Sie kommt als erste und geht als letzte in den Louvre: Elisabeth Kalfa ist Museumswärterin und hat ein scharfes Auge auf alles. Wenn die Besucher wie die Ameisen in die Gewölbe der Ausstellungen stürmen, steht sie bereit, um über den reibungslosen Ablauf des Museumsalltags zu wachen.

Von Hans Woller |
    Morgens kurz nach acht, Louvre Personaleingang: Elisabeth Kalfa und ihre Kollegen nehmen den Weg zu ihrer Arbeit durch die Eingeweiden des Museums: über Treppen, durch endlose Gänge mit Geflechten aus Abwasserrohren und Kabelsträngen an den Decken, durch zahllose Türen, die mit unterschiedlichen Plastikkarten zu öffnen sind. Elisabeth Kalka ist Wärterin im Louvre. Doch auch sie muss sich auf dem Weg in Ihr Büro immer ausweisen und registrieren lassen.

    Ein kurzer Anruf schaltet das Alarmsystem der Abteilung nebenan aus und öffnet Elisabeth Kalfa die letzte Tür vor ihrem unterirdischen Arbeitsplatz: Ein Büro, das tiefer liegt als die Seine nebenan und von dem aus sie in zwei Schichten ein Team aus 24 Wärterinnen und Wärtern dirigiert. Sie selbst ist eine halbe Stunde vor ihnen da:

    "Ich kontrolliere, ob die Beleuchtung funktioniert, ob alles abgeschlossen ist, ob nichts fehlt, nichts beschädigt ist, ob in der Nacht was passiert ist. Man weiß ja nie, vielleicht ist Wasser eingedrungen oder sonst irgendetwas passiert."

    Seit 11 Jahren arbeitet die gebürtige Polin in dieser Abteilung für temporäre Ausstellungen schon. Zurzeit wacht sie über Schätze der romanischen Kunst Frankreichs aus dem 11. und 12. Jahrhundert. Der frühe Morgen, bevor die Massen eindringen, ist für sie ein ganz besonderer Moment:

    "Das ist angenehm, man hat den Eindruck, dass der Louvre uns gehört. Man kann alles in Ruhe anschauen und wird nicht gestört."

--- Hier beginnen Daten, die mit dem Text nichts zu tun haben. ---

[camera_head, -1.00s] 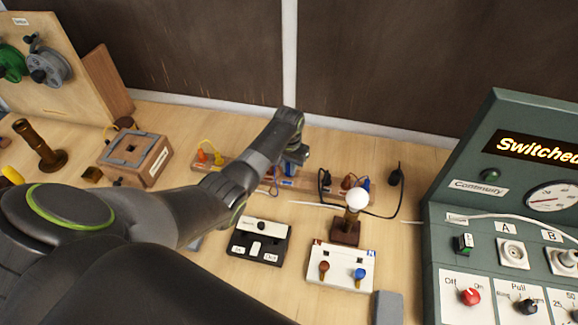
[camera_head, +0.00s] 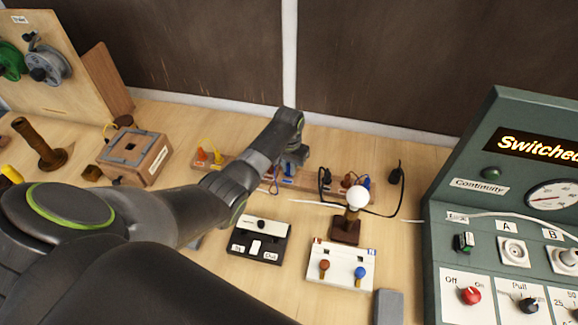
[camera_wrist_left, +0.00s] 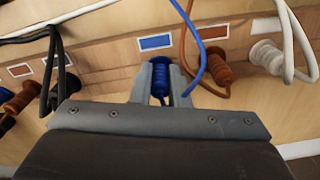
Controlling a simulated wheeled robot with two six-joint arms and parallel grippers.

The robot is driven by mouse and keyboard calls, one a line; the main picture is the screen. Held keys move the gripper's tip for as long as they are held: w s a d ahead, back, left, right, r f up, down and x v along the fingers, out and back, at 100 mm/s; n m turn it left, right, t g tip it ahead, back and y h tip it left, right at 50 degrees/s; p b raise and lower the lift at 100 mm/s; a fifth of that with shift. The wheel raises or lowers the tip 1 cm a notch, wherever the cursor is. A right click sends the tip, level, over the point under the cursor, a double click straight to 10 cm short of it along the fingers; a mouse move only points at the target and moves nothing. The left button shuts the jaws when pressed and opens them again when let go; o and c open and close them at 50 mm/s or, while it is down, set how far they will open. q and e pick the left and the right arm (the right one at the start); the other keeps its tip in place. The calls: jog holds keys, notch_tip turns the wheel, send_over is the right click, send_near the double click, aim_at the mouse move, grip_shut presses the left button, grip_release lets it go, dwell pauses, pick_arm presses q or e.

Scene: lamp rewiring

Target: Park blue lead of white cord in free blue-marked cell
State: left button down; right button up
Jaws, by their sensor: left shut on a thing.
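My left gripper (camera_head: 297,157) is at the long wooden rack (camera_head: 325,184), and its fingers show in the left wrist view (camera_wrist_left: 161,88). It is shut on a blue lead end (camera_wrist_left: 159,84) with a coiled or ribbed body. A blue wire (camera_wrist_left: 194,42) loops beside the right finger. The lead end is in front of a cell with a blue mark (camera_wrist_left: 155,43). I cannot tell whether it is fully seated. A white cord (camera_head: 318,203) lies on the table in front of the rack. My right gripper is not in view.
Brown (camera_wrist_left: 215,76) and white (camera_wrist_left: 268,54) lead ends sit right of the gripper, and black cords (camera_wrist_left: 56,60) hang left. A bulb on a stand (camera_head: 357,201), a black switch box (camera_head: 259,241) and a white terminal box (camera_head: 341,265) stand in front. A green test panel (camera_head: 470,225) is at right.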

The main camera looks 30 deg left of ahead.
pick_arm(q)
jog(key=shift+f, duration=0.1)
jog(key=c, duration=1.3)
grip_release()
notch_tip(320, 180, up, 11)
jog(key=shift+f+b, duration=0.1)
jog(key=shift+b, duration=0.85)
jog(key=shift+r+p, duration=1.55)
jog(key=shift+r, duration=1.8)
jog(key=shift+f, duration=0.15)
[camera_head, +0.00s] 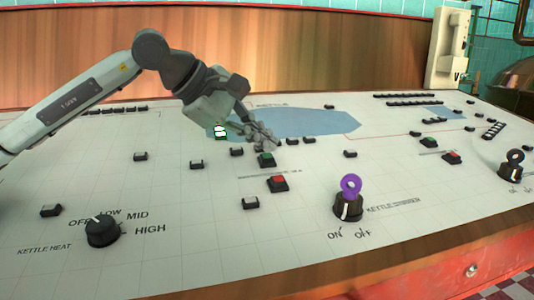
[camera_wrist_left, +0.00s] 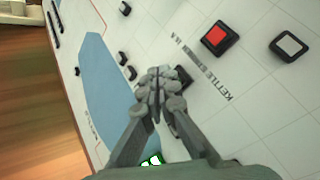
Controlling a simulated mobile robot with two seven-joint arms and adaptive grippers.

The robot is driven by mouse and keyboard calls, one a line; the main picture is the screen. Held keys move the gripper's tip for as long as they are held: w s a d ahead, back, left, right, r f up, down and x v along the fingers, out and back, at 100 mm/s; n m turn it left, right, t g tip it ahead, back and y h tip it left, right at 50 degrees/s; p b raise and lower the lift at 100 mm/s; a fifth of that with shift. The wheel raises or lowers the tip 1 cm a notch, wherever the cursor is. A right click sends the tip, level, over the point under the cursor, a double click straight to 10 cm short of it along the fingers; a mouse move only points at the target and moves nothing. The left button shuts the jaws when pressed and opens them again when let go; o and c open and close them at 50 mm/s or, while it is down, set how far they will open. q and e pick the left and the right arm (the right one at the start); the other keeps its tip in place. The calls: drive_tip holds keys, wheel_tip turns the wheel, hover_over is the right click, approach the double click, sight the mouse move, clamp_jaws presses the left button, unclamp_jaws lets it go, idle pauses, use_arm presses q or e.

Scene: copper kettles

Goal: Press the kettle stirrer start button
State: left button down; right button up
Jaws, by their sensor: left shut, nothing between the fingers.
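A green button (camera_head: 266,160) in a black housing sits on the white sloping panel. A red button (camera_head: 278,183) is just below it, and also shows in the left wrist view (camera_wrist_left: 215,38). My left gripper (camera_head: 268,140) is shut and empty, its fingertips just above and behind the green button. I cannot tell whether they touch it. In the left wrist view the closed fingertips (camera_wrist_left: 157,76) partly hide a dark button housing (camera_wrist_left: 183,77) beside the small printed label. A purple key (camera_head: 350,187) stands in a black switch marked KETTLE STIRRER. My right gripper is not in view.
A black KETTLE HEAT knob (camera_head: 102,231) is at the lower left. Several small black buttons dot the panel around my gripper. A lit green-white indicator (camera_head: 221,131) lies behind the wrist. Another green button (camera_head: 429,142) and red button (camera_head: 452,157) are at right.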

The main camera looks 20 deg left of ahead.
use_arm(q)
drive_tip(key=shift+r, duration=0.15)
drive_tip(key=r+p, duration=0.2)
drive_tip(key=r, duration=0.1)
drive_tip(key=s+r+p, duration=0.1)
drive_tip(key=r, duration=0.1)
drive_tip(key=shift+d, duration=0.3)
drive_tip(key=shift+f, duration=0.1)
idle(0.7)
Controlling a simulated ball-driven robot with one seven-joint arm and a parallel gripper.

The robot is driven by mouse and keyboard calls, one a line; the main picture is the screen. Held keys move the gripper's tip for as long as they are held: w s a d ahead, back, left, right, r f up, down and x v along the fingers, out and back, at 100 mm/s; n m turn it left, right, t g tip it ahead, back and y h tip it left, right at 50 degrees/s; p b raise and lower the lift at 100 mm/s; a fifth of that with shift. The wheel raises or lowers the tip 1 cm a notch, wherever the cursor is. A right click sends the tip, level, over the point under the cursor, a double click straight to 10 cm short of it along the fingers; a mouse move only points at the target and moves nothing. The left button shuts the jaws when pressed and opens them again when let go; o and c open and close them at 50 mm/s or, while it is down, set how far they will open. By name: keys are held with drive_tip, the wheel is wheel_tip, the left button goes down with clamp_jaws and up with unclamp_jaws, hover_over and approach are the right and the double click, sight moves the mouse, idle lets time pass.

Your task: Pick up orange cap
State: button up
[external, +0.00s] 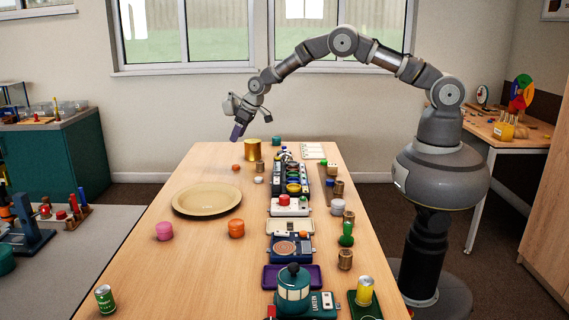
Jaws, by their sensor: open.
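A small orange disc (236,167), which looks like the orange cap, lies on the table near its far left edge. A larger orange round pot (236,228) stands nearer, to the right of a pink one. My gripper (235,133) is open above the far left part of the table, over the small orange disc and apart from it. Its purple fingertips point down. It is small in the picture, and nothing shows between the fingers.
A beige plate (207,213) lies on the left. A gold cylinder (259,144) stands right of my gripper; a small white disc (259,180) lies near the orange one. A row of devices, including a red-topped white box (290,207), fills the table's middle. The near left is mostly clear.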

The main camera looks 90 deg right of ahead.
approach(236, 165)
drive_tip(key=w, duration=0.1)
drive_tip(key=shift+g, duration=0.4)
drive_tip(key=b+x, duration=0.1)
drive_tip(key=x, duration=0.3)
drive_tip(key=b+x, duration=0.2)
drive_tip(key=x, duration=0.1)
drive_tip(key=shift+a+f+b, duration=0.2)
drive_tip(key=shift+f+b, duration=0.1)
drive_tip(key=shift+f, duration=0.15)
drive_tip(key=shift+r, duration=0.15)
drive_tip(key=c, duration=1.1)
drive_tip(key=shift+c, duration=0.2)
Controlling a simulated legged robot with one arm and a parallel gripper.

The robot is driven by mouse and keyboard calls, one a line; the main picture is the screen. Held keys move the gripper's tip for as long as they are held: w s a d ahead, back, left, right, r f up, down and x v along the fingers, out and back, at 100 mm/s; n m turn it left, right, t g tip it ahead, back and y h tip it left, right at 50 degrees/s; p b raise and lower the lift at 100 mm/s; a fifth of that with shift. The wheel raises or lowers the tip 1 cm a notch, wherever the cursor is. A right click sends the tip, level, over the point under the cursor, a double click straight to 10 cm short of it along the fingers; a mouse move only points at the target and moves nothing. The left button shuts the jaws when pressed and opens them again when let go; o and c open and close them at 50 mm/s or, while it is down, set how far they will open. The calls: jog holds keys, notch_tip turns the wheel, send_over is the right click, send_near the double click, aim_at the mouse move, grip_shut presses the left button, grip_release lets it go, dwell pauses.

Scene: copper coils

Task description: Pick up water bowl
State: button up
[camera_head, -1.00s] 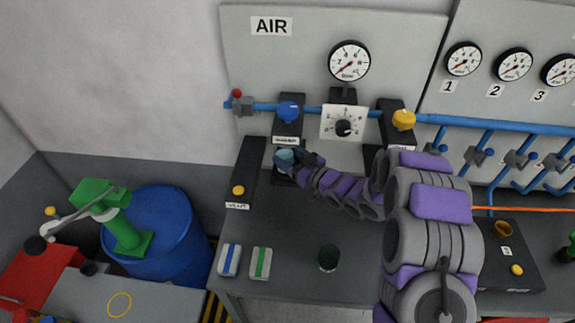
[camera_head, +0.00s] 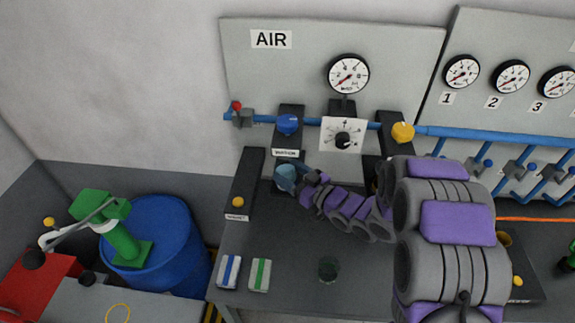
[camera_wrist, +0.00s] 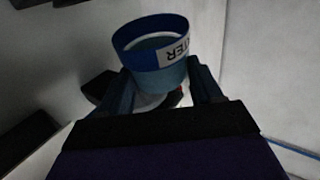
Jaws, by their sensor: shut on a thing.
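The water bowl (camera_wrist: 152,50) is a round blue cup with a white label whose letters, partly "TER", show upside down in the wrist view. My gripper (camera_wrist: 160,88) is shut on it, with one dark finger on each side of the bowl. In the head view the bowl (camera_head: 286,176) is a small bluish shape in front of the black stand labelled as water. My gripper (camera_head: 300,184) is at the end of my grey and purple arm there. Whether the bowl touches the stand is hard to tell.
A panel marked AIR (camera_head: 272,60) with gauges and a blue pipe (camera_head: 460,132) stands behind. A glass (camera_head: 328,269) and two small blocks, blue-striped (camera_head: 229,271) and green-striped (camera_head: 260,274), sit on the dark table. A black VENT stand (camera_head: 243,186) is close on the left.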

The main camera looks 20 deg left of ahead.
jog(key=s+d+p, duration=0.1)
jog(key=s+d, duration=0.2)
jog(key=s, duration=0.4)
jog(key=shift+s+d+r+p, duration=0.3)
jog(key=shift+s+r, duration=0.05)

    Mit ihrem kurz geschnittenen, weißen Haar wirkt die Endvierzigerin burschikos und zugleich auch streng. Sie trägt eine hellblaue Uniform, die sie von den normalen Wärtern in dunkelblauen Farben unterscheidet. – Hierarchie, Ordnung, und das Einhalten der Hausregeln sind ihr wichtig

    "Die Besucher gut zu empfangen, das ist das Wichtigste. Und wenn es einmal ein Problem gibt, wenn ein Brand ausbricht oder etwas anderes passiert, dann gilt: Priorität hat der Schutz der Personen, dann erst kommen die Kunstwerke. Das ist die wichtigste Regel. Aber nicht selten haben wir auch mit Besuchern Ärger. Sie sind oft anspruchsvoll. Vor allem gefällt ihnen nicht, wenn wir schließen müssen. Sie schauen immer auf die Uhr, klagen ständig, meckern über die Beamten, die in ihren Augen nicht arbeiten wollen. Aber Öffnungszeiten sind eben Öffnungszeiten."

    So energisch und abgehackt wie sie spricht, bewegt sich Elisabeth Kalfa auch durch die Räumlichkeiten, unweit der 800 Jahre alten Grundmauern des Louvre.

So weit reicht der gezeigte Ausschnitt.